В этой связи довольно неожиданно высвечивается и пресловутая «борьба за выживание». Признаемся друг другу честно: ведь это ужасно унизительно — выживать неизвестно зачем. Есть для того, чтобы жить, и жить для того, чтобы есть. По крайней мере, в нашей культуре это все выглядит как–то убого, жалко, мизерабельно. Если только не освящено уже упомянутым «Общим Делом». К примеру, жители блокадного Ленинграда тоже во что бы то ни стало стремились выжить. Но это было героически окрашено (чувство, несовместимое с мизерабельностью). Выжить назло врагу.
И посмотрите, до чего интересно получилось! «Верхние этажи» с удовольствием подхватили чуждую нам идею биологического выживания как самоцели и стали спускать это в массы самыми разными способами: от радиопередачи «Школа выживания» до создания Международного фонда выживания. Но люди от этого только невротизировались. Выживать они в результате стали хуже, а следовательно, идея выживания пускай на бессознательном уровне, но была отторгнута. В «подвалах» же эта идея бытовала всегда, но в ней и всегда содержалась сверхценная составляющая: выжить, чтобы «показать этим сукам». А уж сейчас, на общем жалком фоне, и подавно. Что опять–таки весьма привлекательно, особенно для молодых, чьей природе жалкость претит.
И уж совсем парадоксальная история с отношением к деньгам. Кажется, что деньги и, соответственно, роскошь — это то, что для преступников самоценно. То, ради чего они грабят, убивают, рискуют жизнью и свободой. Но и это очень поверхностный взгляд на вещи.
Да, безусловно, уголовники в силу своей грубой, чувственной природы любят «жирную жизнь». Но это один уровень. А есть и другой, более высокий. В уголовном мире существует «общак» — своеобразная касса взаимопомощи, которую используют для подкупа судебных властей, оплаты адвокатских услуг, вызволения особо ценных кадров. В последнее время, как отмечают специалисты, «общак» используется для претворения в жизнь различных «программ», направленных на благо мафии (сейчас ведь прямо какое–то помешательство на «проектах» и «программах», так почему же те, у кого есть «Общее Дело», будут оставаться в стороне?). «Общак» «все чаще вкладывается в коммерческие структуры для получения прибылей и спасения «общака» от инфляции» (В.Овчинский). А кража «общака» одно из наитягчайших преступлений, карающееся смертью.

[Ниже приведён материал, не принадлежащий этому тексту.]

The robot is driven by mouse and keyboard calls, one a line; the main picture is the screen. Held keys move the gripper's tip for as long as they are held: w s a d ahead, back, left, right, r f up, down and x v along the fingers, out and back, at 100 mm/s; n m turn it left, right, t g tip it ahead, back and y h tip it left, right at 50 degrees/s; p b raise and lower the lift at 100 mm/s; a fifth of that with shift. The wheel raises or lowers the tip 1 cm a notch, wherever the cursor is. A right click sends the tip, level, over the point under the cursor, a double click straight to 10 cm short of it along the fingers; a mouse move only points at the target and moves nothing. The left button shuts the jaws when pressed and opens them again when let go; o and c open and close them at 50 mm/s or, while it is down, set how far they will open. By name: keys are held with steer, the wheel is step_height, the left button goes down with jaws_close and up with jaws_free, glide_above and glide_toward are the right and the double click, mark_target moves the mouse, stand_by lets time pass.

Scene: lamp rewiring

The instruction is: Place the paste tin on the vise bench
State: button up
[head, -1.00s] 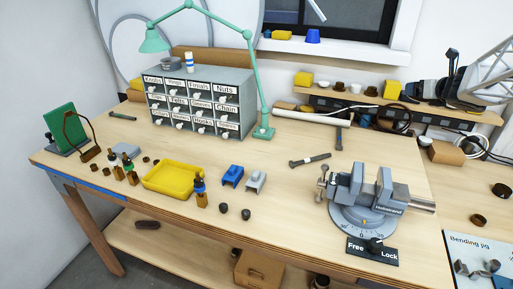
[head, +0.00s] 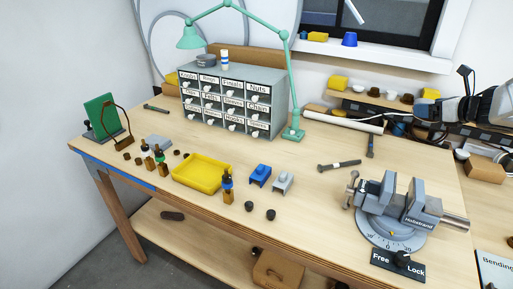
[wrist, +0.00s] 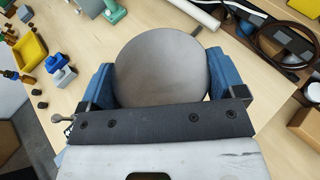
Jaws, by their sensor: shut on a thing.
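My gripper (wrist: 161,78) is shut on a round grey tin (wrist: 162,65), which I take for the paste tin. Its flat round face fills the space between the blue finger pads in the wrist view. The tin is held above the wooden vise bench (head: 310,205); how high I cannot tell. In the head view my arm shows at the right edge, and I cannot make out the tin there. The grey vise (head: 395,215) stands at the bench's right, with its Free/Lock plate in front.
A drawer cabinet (head: 232,105) with a grey round container (head: 205,60) on top stands at the back beside a green lamp (head: 291,95). A yellow tray (head: 202,173), small bottles and blue and grey blocks lie at the front left.

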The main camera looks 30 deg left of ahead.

Показательны и установки самой элитной группы уголовников — «воров в законе». Вот уж поистине «аристократы духа»! Хотя они бывают баснословно богаты, богатство для них второстепенно. Достаточно раз увидеть подобного «авторитера» — а их уже спокойно показывают по телевидению — чтобы понять, чем он на самом деле гордится, что ему по–настоящему дорого. А дорог ему не кирпичный трехэтажный дом и даже не вилла с видом на Манхэттен. Это символ величия для болонок–функционеров. Нет, матерому волку дорога его отвага, его стойкость, его непобедимость. Именно это стоит за лозунгом «Зона — дом родной». Чем больше сидел — тем больше почету (если, конечно, не «ссучился», а остался настоящим волком). Вы можете себе представить Аль Капоне, который 25 лет провел в тюрьме и очень этим гордится? Нет ведь, правда? Потому что это другой архетип. Если можно так выразиться, «телесно ориентированный».

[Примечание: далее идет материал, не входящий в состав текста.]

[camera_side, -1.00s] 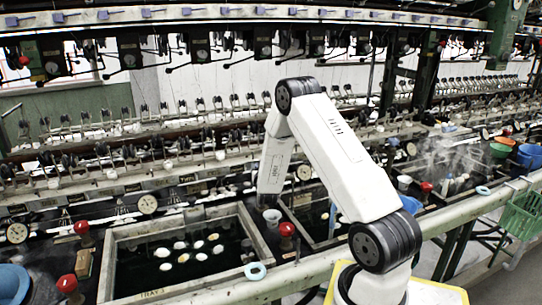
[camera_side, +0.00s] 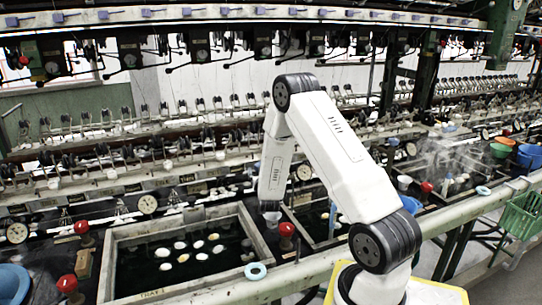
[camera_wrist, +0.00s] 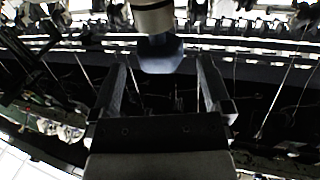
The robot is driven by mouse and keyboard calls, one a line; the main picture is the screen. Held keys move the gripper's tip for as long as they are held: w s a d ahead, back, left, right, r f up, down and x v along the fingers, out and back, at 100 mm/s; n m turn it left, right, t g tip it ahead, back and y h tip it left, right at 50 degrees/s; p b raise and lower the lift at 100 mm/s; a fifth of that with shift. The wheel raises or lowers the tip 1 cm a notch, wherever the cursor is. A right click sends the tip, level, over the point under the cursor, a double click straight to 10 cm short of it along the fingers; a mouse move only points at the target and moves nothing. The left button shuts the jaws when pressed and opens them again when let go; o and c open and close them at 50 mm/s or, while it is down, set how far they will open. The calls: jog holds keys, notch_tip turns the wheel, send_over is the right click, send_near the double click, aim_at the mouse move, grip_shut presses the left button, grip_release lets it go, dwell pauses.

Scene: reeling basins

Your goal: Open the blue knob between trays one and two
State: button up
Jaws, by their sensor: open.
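No valve-like blue knob shows plainly in the side view. A red knob (camera_side: 287,230) stands on the divider between the near tray (camera_side: 180,219) and the dark tray (camera_side: 309,206) to its right. My gripper (camera_side: 270,212) points down just left of that knob, small and partly hard to make out. In the wrist view my gripper (camera_wrist: 165,88) has its two dark fingers apart. A rounded blue-grey piece (camera_wrist: 160,55) under a pale cylinder lies at the far end of the gap between them; I cannot tell whether they touch it.
Light blue rings lie on the front rail (camera_side: 256,271) and farther right (camera_side: 483,190). More red knobs (camera_side: 67,284) stand at left. A blue basin (camera_side: 12,283) is at the lower left. Pale cocoons (camera_side: 181,245) float in the near tray. Reeling machinery fills the back.

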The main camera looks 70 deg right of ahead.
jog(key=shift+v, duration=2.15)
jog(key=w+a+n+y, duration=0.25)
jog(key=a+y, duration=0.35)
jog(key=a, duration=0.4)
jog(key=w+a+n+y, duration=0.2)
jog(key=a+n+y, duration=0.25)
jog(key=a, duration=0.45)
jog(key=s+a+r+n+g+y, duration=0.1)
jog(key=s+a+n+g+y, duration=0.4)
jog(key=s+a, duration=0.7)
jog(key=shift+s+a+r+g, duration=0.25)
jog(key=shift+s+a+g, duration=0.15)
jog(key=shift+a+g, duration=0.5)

Конечно, мы недаром поставили кавычки. Но нисколько не обольщаясь насчет волчьей стаи и ее «духовности», мы все же вынуждены констатировать, что на наших глазах проиходит удивительное явление: в русской культуре сейчас срабатывает система двойной защиты. Причем высокая культура защищается в данный момент, в основном, пассивно. Нас защищают наш язык, православная вера, классическая литература, живопись, музыка, философия — в общем, то, что было создано до нас. А мы сами, пускай не все, но многие, отказались от того, что составляло суть этой высокой культуры, соскользнули с ее крутой вертикали. Но неожиданно и, разумеется, неосознанно эту защитную роль начинает играть уголовная субкультура. Волки, они ничего не знают о трансплантации, но, видно, нутром чуют, что с чужими потрохами долго не протянешь. И чем больше на «верхних этажах» блеют про утопичность равенства, про справедливость несправедливости и про обреченность любой борьбы, тем громче и уверенней звучат на " нижнем этаже» песни про «братков».
А собственно говоря, что мы все твердим «на нижних» да «на нижних»?! Когда жизнь превращается в трагический балаган, верх и низ постепенно меняются местами.

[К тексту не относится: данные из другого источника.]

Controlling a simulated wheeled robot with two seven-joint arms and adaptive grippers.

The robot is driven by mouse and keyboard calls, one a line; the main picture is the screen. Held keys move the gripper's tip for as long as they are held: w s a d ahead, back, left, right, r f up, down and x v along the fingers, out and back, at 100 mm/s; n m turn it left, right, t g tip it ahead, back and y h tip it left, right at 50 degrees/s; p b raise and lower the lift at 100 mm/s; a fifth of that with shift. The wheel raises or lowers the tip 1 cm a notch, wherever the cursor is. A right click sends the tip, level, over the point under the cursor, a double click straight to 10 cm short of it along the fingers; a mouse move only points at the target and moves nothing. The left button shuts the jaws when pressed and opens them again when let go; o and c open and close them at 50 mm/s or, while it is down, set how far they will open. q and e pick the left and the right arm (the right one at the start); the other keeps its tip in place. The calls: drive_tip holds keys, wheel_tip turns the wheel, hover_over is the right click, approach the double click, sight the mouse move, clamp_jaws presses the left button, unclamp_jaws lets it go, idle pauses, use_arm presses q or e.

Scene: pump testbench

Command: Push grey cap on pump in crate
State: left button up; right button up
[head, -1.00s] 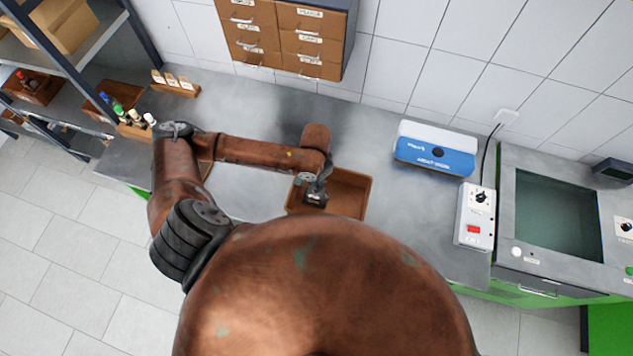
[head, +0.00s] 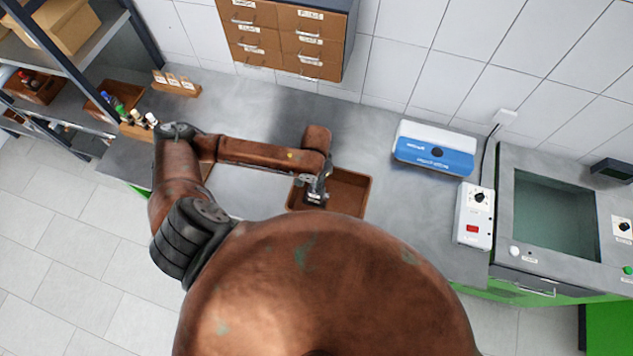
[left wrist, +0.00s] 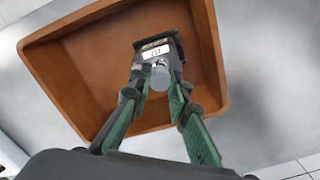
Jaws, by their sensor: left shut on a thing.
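The brown crate (head: 349,192) stands on the grey bench, and it fills much of the left wrist view (left wrist: 70,62). The pump (left wrist: 155,48), a dark block with a light display, is inside the crate. The round grey cap (left wrist: 160,74) shows at the pump's near end, between my left fingertips. My left gripper (left wrist: 159,84) is shut on the grey cap, its green-backed fingers on either side. The cap appears against the pump; I cannot tell how far it is pushed on. In the head view my left gripper (head: 316,190) reaches into the crate. My right gripper is not in view.
A blue and white box (head: 434,150) stands right of the crate at the back. A white switch box (head: 475,214) and a glass-topped tank (head: 553,215) are farther right. Small bottles (head: 138,117) stand at the left. Bench between crate and blue box is clear.

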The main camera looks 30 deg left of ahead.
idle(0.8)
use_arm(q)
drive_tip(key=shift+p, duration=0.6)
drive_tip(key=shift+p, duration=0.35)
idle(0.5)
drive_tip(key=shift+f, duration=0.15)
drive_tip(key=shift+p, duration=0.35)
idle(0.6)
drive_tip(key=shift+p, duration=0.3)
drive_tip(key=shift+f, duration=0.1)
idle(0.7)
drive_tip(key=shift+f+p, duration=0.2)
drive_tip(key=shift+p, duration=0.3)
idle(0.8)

И призывы к власти «поставить заслон на пути мутных потоков криминальной культуры» теперь просто смешны. Начав с поощрения уголовников, она (власть) перешла к их обслуживанию. И перечень услуг все растет, и назад уже не повернуть. И видя, что они со своими комнатными повадками уже не вписываются в «крутую» реальность, болонки торопливо натягивают волчью шкуру. Вдруг за волков сойдут?
Но в панической суете забывают о том, что у волков безошибочный нюх.
Глава XIII
РАЗЛУКА БУДЕТ БЕЗ ПЕЧАЛИ
Наверное, самый модный «лейбл» сейчас в нашей стране — государственник. Даже те, кто совсем недавно если и произносили, это слово, то разве что с оттенком иронии, теперь торопятся пополнить ряды «настоящих, крепких государственников». (Ну, а чтоб не так резало слух, именуют себя «этатистами»).
Мы не станем сейчас разбирать, как трактует тот или другой политик столь почетное звание. Нам интереснее подумать, какие ассоциации — и явные, и до поры скрытые — рождает оно у множества обычных людей. Безусловно ли «государственник» звучит для них со знаком плюс? Каковы вообще перспективы дальнейших взаимоотношений старой, как Филимон и Бавкида, пары «государство- -народ»?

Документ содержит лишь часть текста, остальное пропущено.